**Work instructions**. Make an exact copy of the data below, leaving out every picture.

━━━━━ Data section

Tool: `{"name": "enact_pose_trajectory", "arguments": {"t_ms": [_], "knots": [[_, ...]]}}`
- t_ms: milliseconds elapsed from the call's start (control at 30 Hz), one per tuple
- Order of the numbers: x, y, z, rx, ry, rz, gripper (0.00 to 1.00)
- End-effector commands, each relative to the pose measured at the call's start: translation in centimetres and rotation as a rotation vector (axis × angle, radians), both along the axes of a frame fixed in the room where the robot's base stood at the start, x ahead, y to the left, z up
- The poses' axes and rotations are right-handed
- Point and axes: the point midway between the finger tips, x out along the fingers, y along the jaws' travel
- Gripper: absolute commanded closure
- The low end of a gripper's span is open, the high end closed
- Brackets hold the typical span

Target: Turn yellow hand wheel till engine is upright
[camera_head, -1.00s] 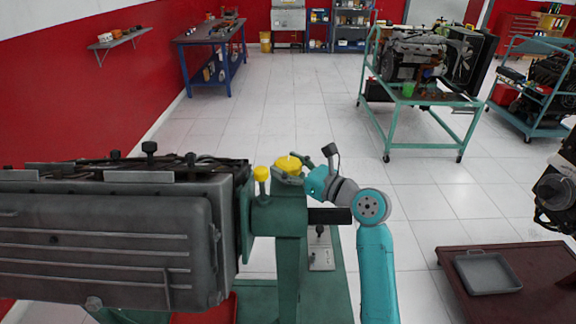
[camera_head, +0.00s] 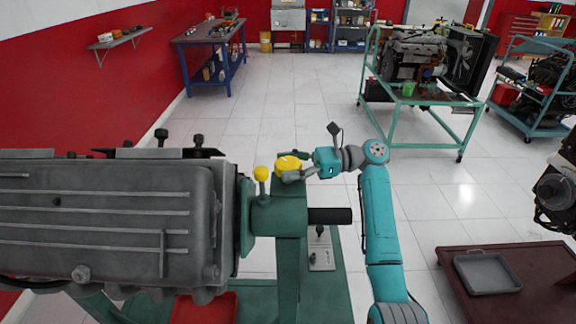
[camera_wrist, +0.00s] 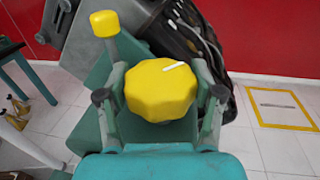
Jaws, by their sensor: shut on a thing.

━━━━━━━━━━

**Output of the task**.
Tool: `{"name": "enact_pose_trajectory", "arguments": {"t_ms": [_], "knots": [[_, ...]]}}`
- t_ms: milliseconds elapsed from the call's start (control at 30 Hz), one per tuple
- Order of the numbers: x, y, z, rx, ry, rz, gripper (0.00 to 1.00)
- End-effector commands, each relative to the pose measured at the call's start: translation in centimetres and rotation as a rotation vector (axis × angle, radians), both along the axes of a frame fixed in the room where the robot's base stood at the start, x ahead, y to the left, z up
- The poses' axes and rotations are right-handed
- Point and axes: the point midway between the finger tips, x out along the fingers, y along the jaws' travel
- Gripper: absolute commanded closure
- The low end of a gripper's span is open, the high end closed
- Brackets hold the typical span

Target: Turn yellow hand wheel till engine is upright
[camera_head, -1.00s] 
[camera_head, +0.00s] 
[camera_wrist, +0.00s] 
Jaws, by their sensor: shut on a thing.

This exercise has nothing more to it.